The increasing interest in the use of graphite as a high temperature structural material is also demonstrated by the numerous investigations on high-temperature mechanical and thermal properties of this material. Greenstreet [7], Green [8] and Price [9] presented a review about the published mechanical properties data for artificial graphite; Malmstrom [10] and Wagner [11] analysed some mechanical properties at high temperature; Smith [12] and Martens [13] tested high temperature tensile strength, while Green [14] and Gillin [15] performed compressive tests over 2000°C. In these studies, different types of graphite have been used, as reported in Table 1. However, all results support the following conclusions:
Resistance increases with temperature up to 2500°C, where the highest strength value can be up to twice its room temperature value. At higher temperature, a significant decrease is observed.
Resistance increases with density.
Elastic modulus increases with temperature.
Even though many quantitative tensile test data are available, only Green [14] and Gillin [15] presented experimental results regarding the high temperature compressive strength of some anisotropic graphite. Moreover, the strength proved to be strictly dependent on the particular type of graphite. Therefore, while it is possible to compare results taken from different studies in order to highlight a general behaviour of this type of material, on the other hand it is necessary to perform a dedicated characterization for quantitative evaluation of a given graphite.
In particular, in the present work, the POCO EDM-3 isotropic ultrafine grain graphite used for the devices of SPES Project is studied. These devices are often subject to compressive stresses, due to restrained thermal expansions. The EDM-3 grade offers a uniform ultrafine microstructure: the particles are all the same small size, less than 5?m. The pores are also small, typically less than 1 ?m. This graphite has no preferred grain orientation and it is therefore isotropic.
To date, no data regarding compressive strength at high temperature are available for the EDM-3 grade, because only a qualitative trend is available [16]. For this reason, compressive tests have been performed on specimens to assess the material mechanical property.
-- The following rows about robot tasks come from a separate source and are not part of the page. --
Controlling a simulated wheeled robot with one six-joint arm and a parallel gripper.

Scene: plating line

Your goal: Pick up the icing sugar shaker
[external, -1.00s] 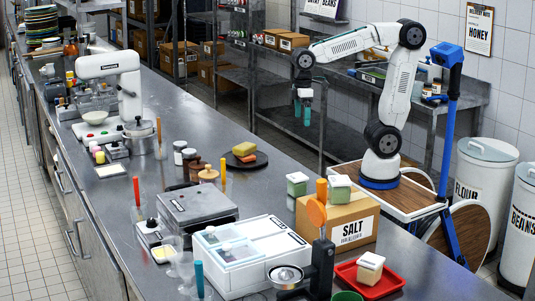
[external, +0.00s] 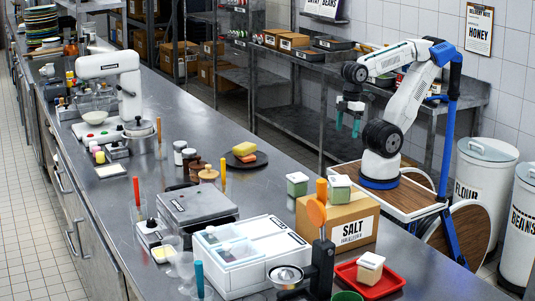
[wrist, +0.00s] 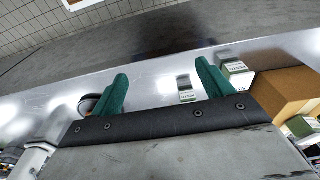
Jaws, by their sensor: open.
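No label that I can read names the icing sugar shaker, so I cannot tell which item it is. Small jars (external: 179,153) stand mid-counter beside the brown-topped pots (external: 208,174). My gripper (external: 348,124) is open and empty, raised beyond the counter's right side, well away from everything on it. In the wrist view its two green fingers (wrist: 160,80) are spread apart with nothing between them. A small pale block with a label (wrist: 187,88) shows farther off between the fingers. Another labelled block (wrist: 237,75) shows beside the right finger.
A salt carton (external: 338,222) stands on the counter near my base, with a green-and-white block (external: 340,187) on top and another block (external: 297,184) beside it. A red tray (external: 392,284), a white lidded box (external: 285,243) and a dark plate with a sponge (external: 262,160) are also there.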

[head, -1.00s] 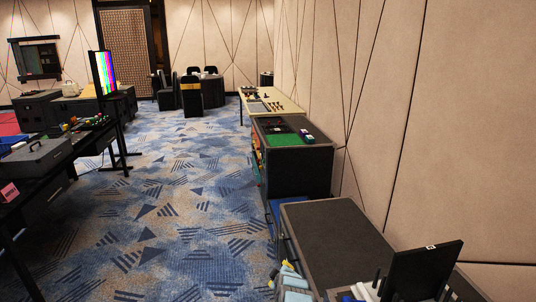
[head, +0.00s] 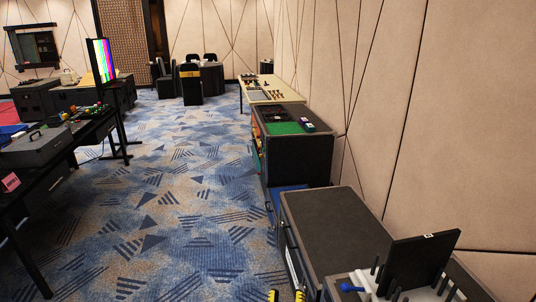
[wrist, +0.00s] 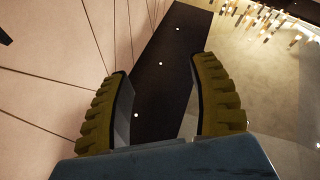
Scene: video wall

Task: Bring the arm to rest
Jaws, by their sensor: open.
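My gripper (wrist: 162,64) is open in the wrist view, with two ribbed olive-yellow fingers spread apart. Nothing is between them. They point up toward the ceiling, with a beige panelled wall to the left. In the head view, only the yellow-and-black fingertips of my gripper (head: 286,296) show at the bottom edge, beside the near dark cabinet. The rest of my arm is hidden below the frame there.
A cabinet with a green mat (head: 284,128) stands beyond. A black table (head: 70,139) stands left. The carpet (head: 185,190) between is clear.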

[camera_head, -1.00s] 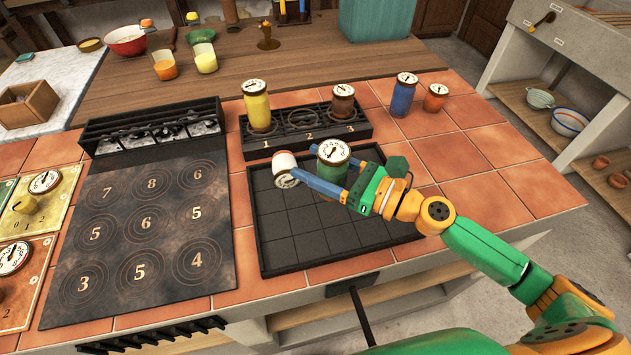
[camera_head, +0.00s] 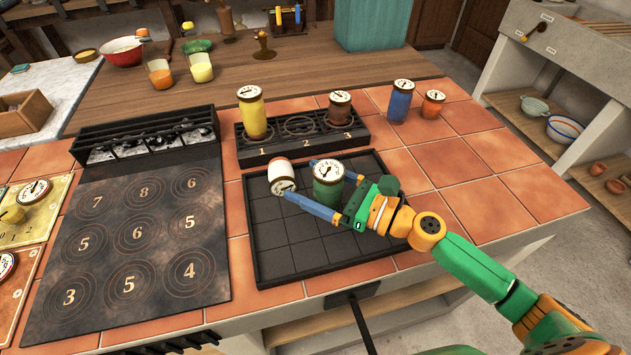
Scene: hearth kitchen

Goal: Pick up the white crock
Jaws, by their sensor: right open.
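The white crock (camera_head: 280,171) is on the black gridded tray (camera_head: 275,271), in its far left part. It appears to lie on its side, its dial lid turned toward the near side. A green crock (camera_head: 328,192) with a dial lid stands upright just right of it. My right gripper (camera_head: 298,178) is open, its blue fingers pointing left. The near finger passes in front of the green crock, and its tip is by the white crock's dial. The far finger shows behind the green crock. Whether a finger touches either crock I cannot tell. My left gripper is not in view.
A black rack (camera_head: 258,154) behind the tray holds a yellow canister (camera_head: 252,114) and a brown one (camera_head: 340,108). Blue (camera_head: 400,102) and orange (camera_head: 432,105) canisters stand right of it. A numbered hob plate (camera_head: 135,240) lies left. The tray's near part is clear.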

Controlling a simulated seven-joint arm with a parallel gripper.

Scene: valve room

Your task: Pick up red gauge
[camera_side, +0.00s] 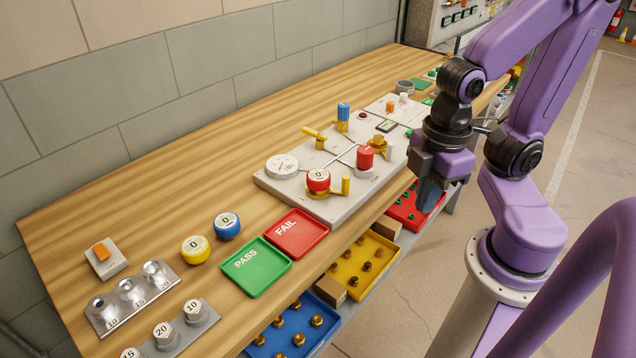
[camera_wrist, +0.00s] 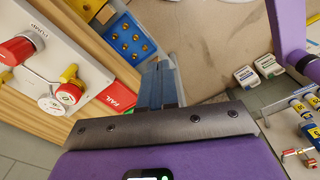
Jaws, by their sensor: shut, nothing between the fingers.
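The red gauge (camera_side: 318,182) has a white face marked 0. It sits on the light grey valve board on the bench, beside a yellow valve handle (camera_side: 345,185). In the wrist view the red gauge (camera_wrist: 69,93) is at the left, by the yellow handle (camera_wrist: 68,72). My gripper (camera_side: 428,198) hangs beyond the bench's front edge, to the right of the board and well apart from the gauge. In the wrist view its fingers (camera_wrist: 159,70) are together and empty, pointing down towards the floor side.
A red knob (camera_side: 366,158) stands behind the gauge, and a white dial (camera_side: 282,166) left of it. The red FAIL tray (camera_side: 303,250) and green PASS tray (camera_side: 262,284) lie in front. A blue gauge (camera_side: 228,225) and yellow gauge (camera_side: 195,250) stand left. Open parts bins jut below the edge.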

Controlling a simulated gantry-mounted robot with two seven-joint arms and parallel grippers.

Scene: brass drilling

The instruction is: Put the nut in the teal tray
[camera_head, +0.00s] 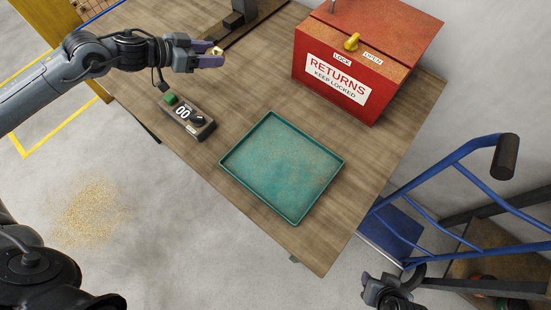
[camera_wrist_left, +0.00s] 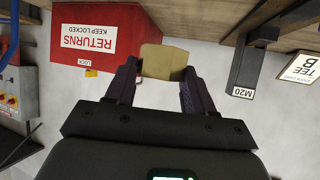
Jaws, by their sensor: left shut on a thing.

Transferability of the present results generated from laboratory specimens to real, full-scale components is a further step of the design process, which has not been addressed in this paper.
Numerous tests have been performed, in different test conditions, in order to highlight possible factors of influence. In particular, the influence of sample geometry and density has been analysed. The materials in contact with the specimens were also considered.
1.1. Testing equipment
The equipment designed for the experimental tests, shown in Figure 1, is housed inside an aluminium chamber, designed to operate in vacuum chamber.
The graphite specimen lies on the fixed punch and it is compressed by the movable punch. The punches present a tantalum end block, in order to withstand the high temperatures reached during the tests. Heating is obtained by Joule effect, by means of tantalum foils, attached to copper clamps. The maximum temperature on the specimen cross section surface is measured by means of an optical pyrometer, aligned to an observation window. A bellows maintains the vacuum, of the order of 10-5 mbar, inside the chamber to avoid oxidation caused by high temperatures. An HBM-U9C 10 kN tension-compression load cell has been used for measuring the compressive force and it has been installed thanks to two threaded connections.
The load is applied by using a manual handling: a joint allows the rotation of a screw, which is brazed to a steel component that loads two axial bearings. Four bushes, fixed on a plate, convert the screw rotary motion to a linear motion. A cylindrical nut, coaxial to the screw, transfers the axial load to the force sensor and then to the specimen.
1.2. Specimen design
Particular attention was paid to specimen geometry, by considering both testing standards and previous studies reported in the literature, regarding graphite and also ceramic materials. In particular, two main types of specimens have been considered: cylindrical and hourglass shaped.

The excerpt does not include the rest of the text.